— START OF ENTRIES —

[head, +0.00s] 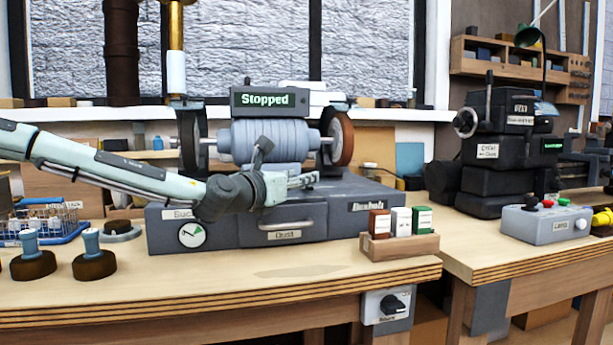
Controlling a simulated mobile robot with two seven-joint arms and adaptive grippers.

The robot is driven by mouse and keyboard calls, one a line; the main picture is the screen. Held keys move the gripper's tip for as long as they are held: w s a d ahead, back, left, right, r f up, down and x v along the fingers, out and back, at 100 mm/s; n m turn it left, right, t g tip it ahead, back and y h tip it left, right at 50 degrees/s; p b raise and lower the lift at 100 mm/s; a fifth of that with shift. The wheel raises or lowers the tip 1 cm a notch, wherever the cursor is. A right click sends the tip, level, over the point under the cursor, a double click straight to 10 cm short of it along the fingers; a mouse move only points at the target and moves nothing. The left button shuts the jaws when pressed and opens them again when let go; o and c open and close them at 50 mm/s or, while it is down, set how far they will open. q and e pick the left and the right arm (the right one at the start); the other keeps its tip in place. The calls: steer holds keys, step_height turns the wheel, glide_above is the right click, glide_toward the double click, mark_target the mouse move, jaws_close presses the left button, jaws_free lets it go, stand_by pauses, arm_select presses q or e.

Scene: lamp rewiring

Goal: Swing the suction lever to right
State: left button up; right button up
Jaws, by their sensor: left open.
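The suction lever cannot be told apart for sure. A dark lever-like piece with a blocky head (263,146) sticks up just behind my left gripper, tilted a little right; I cannot tell whether it is the lever. A partly covered label starting "Suc" (176,214) is on the left front of the grey machine base (335,223), above a round gauge (192,235). My left gripper (312,179) is open, pointing right, in front of the grinder motor's lower part. My forearm and wrist hide part of the base's top left. My right gripper is out of view.
The grinder's display (262,99) reads "Stopped"; a brown wheel (341,138) is at its right. A wooden rack (400,244) with small boxes stands in front right. Stamp-like tools (92,256) and a blue basket (48,222) are at left. The front middle of the bench is clear.

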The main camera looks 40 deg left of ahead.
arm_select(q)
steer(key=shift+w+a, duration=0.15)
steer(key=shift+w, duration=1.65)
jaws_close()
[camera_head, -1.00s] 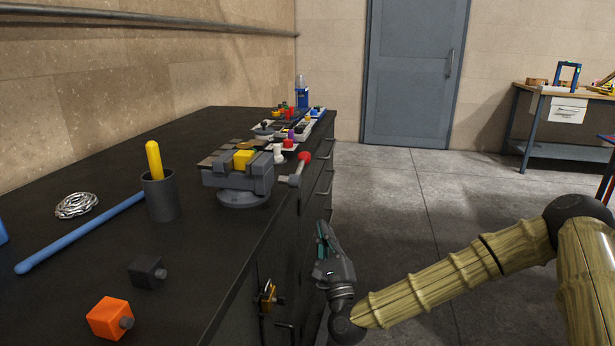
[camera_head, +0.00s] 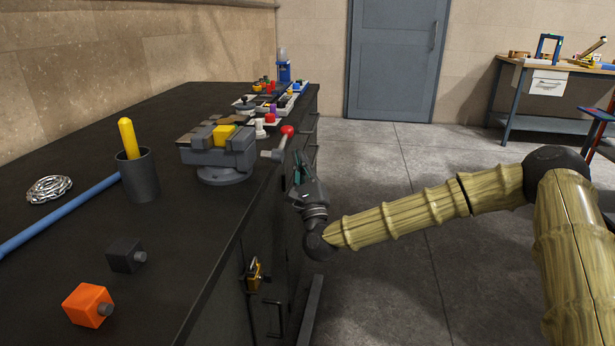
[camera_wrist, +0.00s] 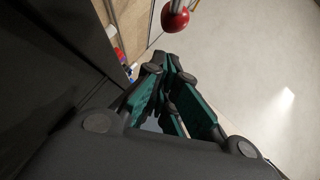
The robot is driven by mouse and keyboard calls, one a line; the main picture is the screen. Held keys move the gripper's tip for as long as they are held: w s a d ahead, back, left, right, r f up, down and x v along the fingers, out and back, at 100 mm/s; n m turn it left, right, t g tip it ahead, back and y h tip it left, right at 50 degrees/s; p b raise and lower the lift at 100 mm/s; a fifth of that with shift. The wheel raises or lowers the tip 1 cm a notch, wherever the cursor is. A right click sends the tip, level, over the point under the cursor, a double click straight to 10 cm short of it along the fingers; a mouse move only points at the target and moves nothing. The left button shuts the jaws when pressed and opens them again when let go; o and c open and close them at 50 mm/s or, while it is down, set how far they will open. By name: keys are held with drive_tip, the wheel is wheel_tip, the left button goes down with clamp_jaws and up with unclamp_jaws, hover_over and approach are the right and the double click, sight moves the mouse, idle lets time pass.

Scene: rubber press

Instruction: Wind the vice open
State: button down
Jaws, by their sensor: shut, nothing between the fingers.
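The grey vice (camera_head: 216,152) stands on the black bench near its right edge, with a yellow block (camera_head: 224,134) at its jaws. Its handle (camera_head: 277,150) sticks out to the right past the bench edge and ends in a red knob (camera_head: 287,131). The red knob also shows at the top of the wrist view (camera_wrist: 175,16), apart from the fingers. My gripper (camera_head: 300,163) is beside the bench's front, below and slightly right of the knob, pointing up. Its fingers (camera_wrist: 167,75) are shut and empty.
On the black bench (camera_head: 190,255) stand a dark cup (camera_head: 139,176) with a yellow-handled tool, a blue bar (camera_head: 60,217), a chain, and black and orange blocks. A brass padlock (camera_head: 254,273) hangs on the cabinet front. The floor to the right is open.

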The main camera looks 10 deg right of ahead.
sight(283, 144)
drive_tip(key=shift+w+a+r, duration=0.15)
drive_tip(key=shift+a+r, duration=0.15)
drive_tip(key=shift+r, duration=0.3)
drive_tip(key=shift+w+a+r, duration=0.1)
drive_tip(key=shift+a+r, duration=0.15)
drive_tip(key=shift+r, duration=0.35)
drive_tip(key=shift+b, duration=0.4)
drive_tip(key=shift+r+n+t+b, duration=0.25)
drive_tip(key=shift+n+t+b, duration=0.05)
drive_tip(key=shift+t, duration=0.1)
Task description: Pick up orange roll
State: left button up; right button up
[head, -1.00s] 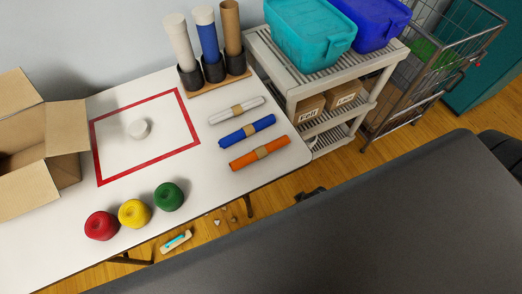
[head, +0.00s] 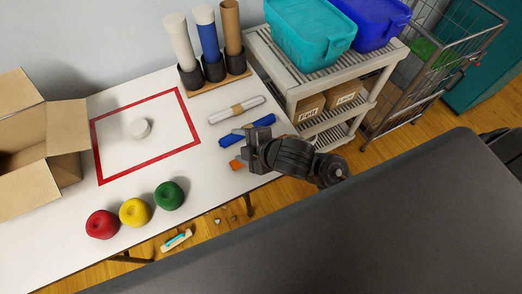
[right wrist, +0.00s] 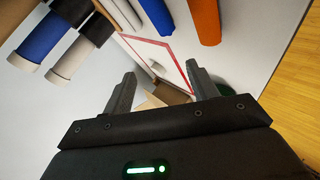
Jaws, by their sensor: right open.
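The orange roll (head: 237,164) lies on the white table near its right edge, mostly hidden behind my right gripper in the head view. In the right wrist view the orange roll (right wrist: 206,22) shows at the top, beyond the right finger and not between the fingers. My right gripper (head: 241,146) is over the blue and orange rolls in the head view. Its two fingers (right wrist: 160,78) are apart with nothing held between them. My left gripper is not in view.
A blue roll (head: 232,137) and a white roll (head: 236,110) lie beside the orange one. Upright tubes (head: 208,35) stand behind. Red (head: 102,224), yellow (head: 134,212) and green (head: 170,195) yarn balls sit at the front. An open cardboard box (head: 70,141) is left. A shelf (head: 293,88) stands right.

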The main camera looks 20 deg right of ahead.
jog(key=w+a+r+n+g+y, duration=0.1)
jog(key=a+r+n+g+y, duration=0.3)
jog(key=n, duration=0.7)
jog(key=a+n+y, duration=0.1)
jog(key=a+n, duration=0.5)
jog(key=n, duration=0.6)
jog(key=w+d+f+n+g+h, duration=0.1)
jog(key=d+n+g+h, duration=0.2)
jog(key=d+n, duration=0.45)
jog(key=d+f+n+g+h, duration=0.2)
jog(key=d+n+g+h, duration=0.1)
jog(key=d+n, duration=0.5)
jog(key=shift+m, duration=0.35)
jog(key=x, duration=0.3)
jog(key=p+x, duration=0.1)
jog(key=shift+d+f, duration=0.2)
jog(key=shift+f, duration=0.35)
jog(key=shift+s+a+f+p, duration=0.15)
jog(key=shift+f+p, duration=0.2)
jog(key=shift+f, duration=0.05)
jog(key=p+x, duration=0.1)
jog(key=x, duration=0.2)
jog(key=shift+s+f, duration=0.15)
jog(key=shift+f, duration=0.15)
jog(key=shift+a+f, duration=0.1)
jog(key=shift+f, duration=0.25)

— END OF ENTRIES —

• **WHAT TO PRODUCE**:
From the listing, copy each line containing the word "Scene".

• **EXERCISE RESULT**:
Scene: lamp rewiring
Scene: rubber press

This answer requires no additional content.